YOUR INSTRUCTIONS:
Please write out the material below exactly as given.

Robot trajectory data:
======

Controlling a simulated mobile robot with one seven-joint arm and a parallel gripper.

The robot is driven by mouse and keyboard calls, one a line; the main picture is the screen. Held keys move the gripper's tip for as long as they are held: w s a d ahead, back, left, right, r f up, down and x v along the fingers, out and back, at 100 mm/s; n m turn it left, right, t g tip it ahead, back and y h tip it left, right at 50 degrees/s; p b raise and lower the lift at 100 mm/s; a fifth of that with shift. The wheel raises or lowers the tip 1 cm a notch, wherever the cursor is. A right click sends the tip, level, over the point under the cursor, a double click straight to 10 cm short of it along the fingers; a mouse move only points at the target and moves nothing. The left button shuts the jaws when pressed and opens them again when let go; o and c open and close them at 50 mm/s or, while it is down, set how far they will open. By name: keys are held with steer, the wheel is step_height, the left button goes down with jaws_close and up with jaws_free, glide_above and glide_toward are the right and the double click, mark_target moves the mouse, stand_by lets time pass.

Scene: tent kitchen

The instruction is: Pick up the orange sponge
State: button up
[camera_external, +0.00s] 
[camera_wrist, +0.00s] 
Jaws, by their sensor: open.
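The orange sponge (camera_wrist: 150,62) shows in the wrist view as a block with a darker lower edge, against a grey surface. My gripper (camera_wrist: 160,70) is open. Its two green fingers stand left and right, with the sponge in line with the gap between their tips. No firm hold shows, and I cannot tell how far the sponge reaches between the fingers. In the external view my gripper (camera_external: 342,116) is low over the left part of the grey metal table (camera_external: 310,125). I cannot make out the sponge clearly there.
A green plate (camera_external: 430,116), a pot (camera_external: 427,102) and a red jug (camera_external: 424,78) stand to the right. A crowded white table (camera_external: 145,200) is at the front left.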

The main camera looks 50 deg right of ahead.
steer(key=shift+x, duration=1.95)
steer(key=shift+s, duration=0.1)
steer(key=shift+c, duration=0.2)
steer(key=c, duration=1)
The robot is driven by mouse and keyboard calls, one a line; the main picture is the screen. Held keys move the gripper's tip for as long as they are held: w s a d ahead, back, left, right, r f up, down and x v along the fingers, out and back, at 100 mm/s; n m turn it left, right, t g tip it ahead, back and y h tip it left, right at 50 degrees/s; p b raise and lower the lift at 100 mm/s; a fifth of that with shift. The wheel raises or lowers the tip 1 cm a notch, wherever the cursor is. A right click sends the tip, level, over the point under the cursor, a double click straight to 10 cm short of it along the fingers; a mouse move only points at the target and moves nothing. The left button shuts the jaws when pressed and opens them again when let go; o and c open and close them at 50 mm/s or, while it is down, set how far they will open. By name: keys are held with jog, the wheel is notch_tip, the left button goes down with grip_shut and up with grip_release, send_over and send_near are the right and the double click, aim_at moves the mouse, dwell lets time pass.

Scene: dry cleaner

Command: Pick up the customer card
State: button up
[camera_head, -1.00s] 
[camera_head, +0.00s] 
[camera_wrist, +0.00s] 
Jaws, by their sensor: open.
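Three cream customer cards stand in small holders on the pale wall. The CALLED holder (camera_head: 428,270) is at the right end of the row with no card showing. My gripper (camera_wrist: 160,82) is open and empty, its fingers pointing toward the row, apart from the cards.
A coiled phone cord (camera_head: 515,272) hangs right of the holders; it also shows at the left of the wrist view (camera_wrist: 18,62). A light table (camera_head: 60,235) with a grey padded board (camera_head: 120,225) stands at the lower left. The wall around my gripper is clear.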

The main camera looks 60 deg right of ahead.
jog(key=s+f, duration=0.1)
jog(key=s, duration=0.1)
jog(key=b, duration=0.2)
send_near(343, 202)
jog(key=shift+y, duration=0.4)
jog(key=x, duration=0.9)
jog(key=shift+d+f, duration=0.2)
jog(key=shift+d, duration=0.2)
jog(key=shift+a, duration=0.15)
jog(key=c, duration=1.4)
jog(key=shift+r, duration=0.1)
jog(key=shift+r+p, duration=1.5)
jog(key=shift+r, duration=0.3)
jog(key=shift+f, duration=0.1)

======

SOLUTION TO THIS TASK:
Controlling a simulated mobile robot with one seven-joint arm and a parallel gripper.

The robot is driven by mouse and keyboard calls, one a line; the main picture is the screen. Held keys move the gripper's tip for as long as they are held: w s a d ahead, back, left, right, r f up, down and x v along the fingers, out and back, at 100 mm/s; n m turn it left, right, t g tip it ahead, back and y h tip it left, right at 50 degrees/s; p b raise and lower the lift at 100 mm/s; a fifth of that with shift. The wheel raises or lowers the tip 1 cm a notch, wherever the cursor is. A right click sends the tip, level, over the point under the cursor, a double click straight to 10 cm short of it along the fingers; a mouse move only points at the target and moves nothing. The left button shuts the jaws when pressed and opens them again when let go; o and c open and close them at 50 mm/s or, while it is down, set how far they will open. By name: keys are held with steer, the wheel is step_height, the left button goes down with jaws_close and up with jaws_free, glide_above and glide_toward are the right and the double click, mark_target moves the mouse, stand_by lets time pass.

Scene: tent kitchen

The instruction is: Pick up the orange sponge
State: button up
[camera_external, +0.00s] 
[camera_wrist, +0.00s] 
Jaws, by their sensor: open.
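The orange sponge (camera_wrist: 150,62) shows in the wrist view as a block with a darker lower edge, against a grey surface. My gripper (camera_wrist: 160,70) is open. Its two green fingers stand left and right, with the sponge in line with the gap between their tips. No firm hold shows, and I cannot tell how far the sponge reaches between the fingers. In the external view my gripper (camera_external: 342,116) is low over the left part of the grey metal table (camera_external: 310,125). I cannot make out the sponge clearly there.
A green plate (camera_external: 430,116), a pot (camera_external: 427,102) and a red jug (camera_external: 424,78) stand to the right. A crowded white table (camera_external: 145,200) is at the front left.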

The main camera looks 50 deg right of ahead.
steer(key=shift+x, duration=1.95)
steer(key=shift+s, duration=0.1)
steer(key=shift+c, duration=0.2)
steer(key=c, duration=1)
The robot is driven by mouse and keyboard calls, one a line; the main picture is the screen. Held keys move the gripper's tip for as long as they are held: w s a d ahead, back, left, right, r f up, down and x v along the fingers, out and back, at 100 mm/s; n m turn it left, right, t g tip it ahead, back and y h tip it left, right at 50 degrees/s; p b raise and lower the lift at 100 mm/s; a fifth of that with shift. The wheel raises or lowers the tip 1 cm a notch, wherever the cursor is. A right click sends the tip, level, over the point under the cursor, a double click straight to 10 cm short of it along the fingers; a mouse move only points at the target and moves nothing. The left button shuts the jaws when pressed and opens them again when let go; o and c open and close them at 50 mm/s or, while it is down, set how far they will open. By name: keys are held with jog, the wheel is notch_tip, the left button goes down with grip_shut and up with grip_release, send_over and send_near are the right and the double click, aim_at moves the mouse, dwell lets time pass.

Scene: dry cleaner

Command: Pick up the customer card
State: button up
[camera_head, -1.00s] 
[camera_head, +0.00s] 
[camera_wrist, +0.00s] 
Jaws, by their sensor: open.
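Three cream customer cards stand in small holders on the pale wall. The CALLED holder (camera_head: 428,270) is at the right end of the row with no card showing. My gripper (camera_wrist: 160,82) is open and empty, its fingers pointing toward the row, apart from the cards.
A coiled phone cord (camera_head: 515,272) hangs right of the holders; it also shows at the left of the wrist view (camera_wrist: 18,62). A light table (camera_head: 60,235) with a grey padded board (camera_head: 120,225) stands at the lower left. The wall around my gripper is clear.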

The main camera looks 60 deg right of ahead.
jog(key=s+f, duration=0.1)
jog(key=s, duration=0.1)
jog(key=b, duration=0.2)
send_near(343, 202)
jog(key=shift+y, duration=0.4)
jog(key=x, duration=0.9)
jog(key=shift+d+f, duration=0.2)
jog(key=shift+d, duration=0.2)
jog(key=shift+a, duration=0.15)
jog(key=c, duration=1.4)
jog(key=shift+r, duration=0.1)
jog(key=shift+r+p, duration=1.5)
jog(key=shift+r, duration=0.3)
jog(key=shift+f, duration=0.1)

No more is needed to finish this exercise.